● **Task data**:
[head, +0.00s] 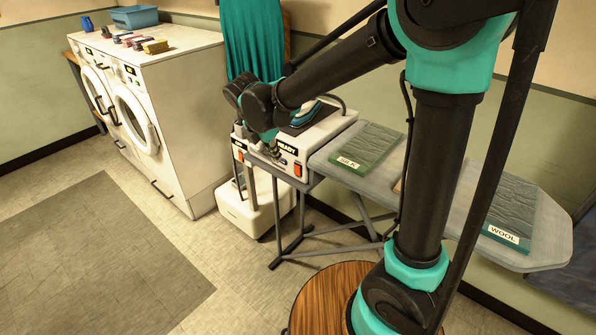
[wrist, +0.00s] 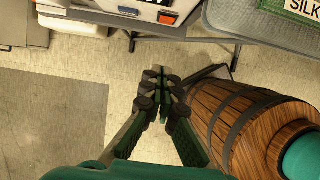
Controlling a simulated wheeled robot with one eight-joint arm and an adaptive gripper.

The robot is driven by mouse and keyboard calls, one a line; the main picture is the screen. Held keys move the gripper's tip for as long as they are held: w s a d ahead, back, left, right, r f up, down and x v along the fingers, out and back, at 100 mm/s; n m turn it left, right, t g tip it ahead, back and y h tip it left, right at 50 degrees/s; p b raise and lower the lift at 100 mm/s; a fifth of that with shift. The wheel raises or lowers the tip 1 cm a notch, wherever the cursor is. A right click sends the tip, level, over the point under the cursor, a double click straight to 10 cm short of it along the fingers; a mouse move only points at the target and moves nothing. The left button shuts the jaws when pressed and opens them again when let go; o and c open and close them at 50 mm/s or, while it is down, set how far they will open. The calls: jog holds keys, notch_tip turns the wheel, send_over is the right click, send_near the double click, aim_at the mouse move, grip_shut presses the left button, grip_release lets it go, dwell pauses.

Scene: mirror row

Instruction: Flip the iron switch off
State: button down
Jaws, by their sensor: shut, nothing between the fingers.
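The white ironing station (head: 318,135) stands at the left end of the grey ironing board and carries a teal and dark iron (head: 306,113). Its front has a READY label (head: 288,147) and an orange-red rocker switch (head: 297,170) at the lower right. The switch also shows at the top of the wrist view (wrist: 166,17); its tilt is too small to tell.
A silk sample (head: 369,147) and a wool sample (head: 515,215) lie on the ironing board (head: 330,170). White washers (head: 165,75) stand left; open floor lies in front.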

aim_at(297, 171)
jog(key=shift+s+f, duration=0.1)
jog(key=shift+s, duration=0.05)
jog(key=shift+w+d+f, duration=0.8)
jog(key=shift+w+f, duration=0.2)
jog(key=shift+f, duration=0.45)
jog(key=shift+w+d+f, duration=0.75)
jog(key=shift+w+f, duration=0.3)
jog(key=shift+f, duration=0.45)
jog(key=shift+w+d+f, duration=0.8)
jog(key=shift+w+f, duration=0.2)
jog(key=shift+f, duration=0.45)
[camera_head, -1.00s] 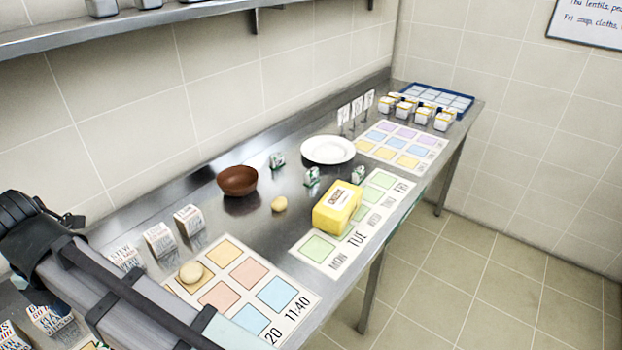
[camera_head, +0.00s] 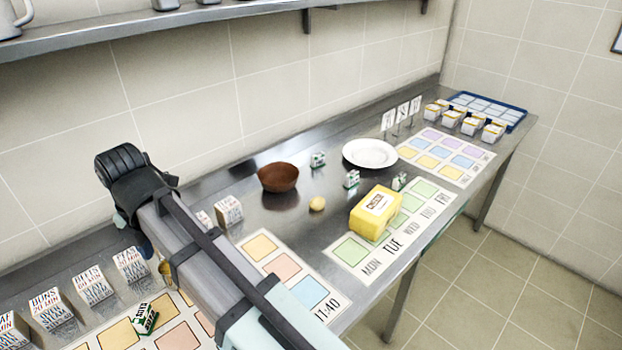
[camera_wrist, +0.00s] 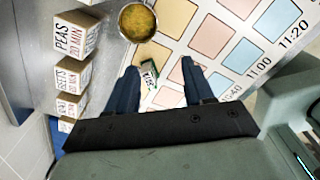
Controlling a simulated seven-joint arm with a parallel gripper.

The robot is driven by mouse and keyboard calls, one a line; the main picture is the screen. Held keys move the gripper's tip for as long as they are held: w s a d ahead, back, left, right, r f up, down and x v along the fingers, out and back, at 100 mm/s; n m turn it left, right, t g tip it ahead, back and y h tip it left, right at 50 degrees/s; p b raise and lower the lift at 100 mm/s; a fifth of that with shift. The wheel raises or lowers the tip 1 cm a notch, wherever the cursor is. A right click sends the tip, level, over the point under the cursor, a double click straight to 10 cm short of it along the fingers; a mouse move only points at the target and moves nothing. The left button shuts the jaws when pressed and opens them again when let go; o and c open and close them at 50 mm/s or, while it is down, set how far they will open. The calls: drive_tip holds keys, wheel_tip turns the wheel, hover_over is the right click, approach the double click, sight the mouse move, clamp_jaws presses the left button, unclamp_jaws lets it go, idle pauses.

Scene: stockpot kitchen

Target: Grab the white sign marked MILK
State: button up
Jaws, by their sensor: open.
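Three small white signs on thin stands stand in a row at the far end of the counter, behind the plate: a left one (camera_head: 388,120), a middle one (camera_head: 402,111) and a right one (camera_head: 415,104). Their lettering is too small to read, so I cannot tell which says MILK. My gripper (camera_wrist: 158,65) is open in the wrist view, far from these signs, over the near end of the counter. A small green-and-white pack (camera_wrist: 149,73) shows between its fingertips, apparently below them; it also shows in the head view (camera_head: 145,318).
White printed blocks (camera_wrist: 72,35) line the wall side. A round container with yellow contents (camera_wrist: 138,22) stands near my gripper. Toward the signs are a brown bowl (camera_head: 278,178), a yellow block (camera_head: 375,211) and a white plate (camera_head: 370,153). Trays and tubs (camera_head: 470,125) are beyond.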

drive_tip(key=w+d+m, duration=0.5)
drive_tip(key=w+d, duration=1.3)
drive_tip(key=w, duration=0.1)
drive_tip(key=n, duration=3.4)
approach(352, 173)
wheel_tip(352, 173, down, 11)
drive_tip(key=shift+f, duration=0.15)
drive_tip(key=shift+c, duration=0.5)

● **What you have to do**: List each line of the entries that holds the string "joint".

● **Output for this task**:
Controlling a simulated wheeled robot with one eight-joint arm and an adaptive gripper.
Controlling a simulated seven-joint arm with a parallel gripper.

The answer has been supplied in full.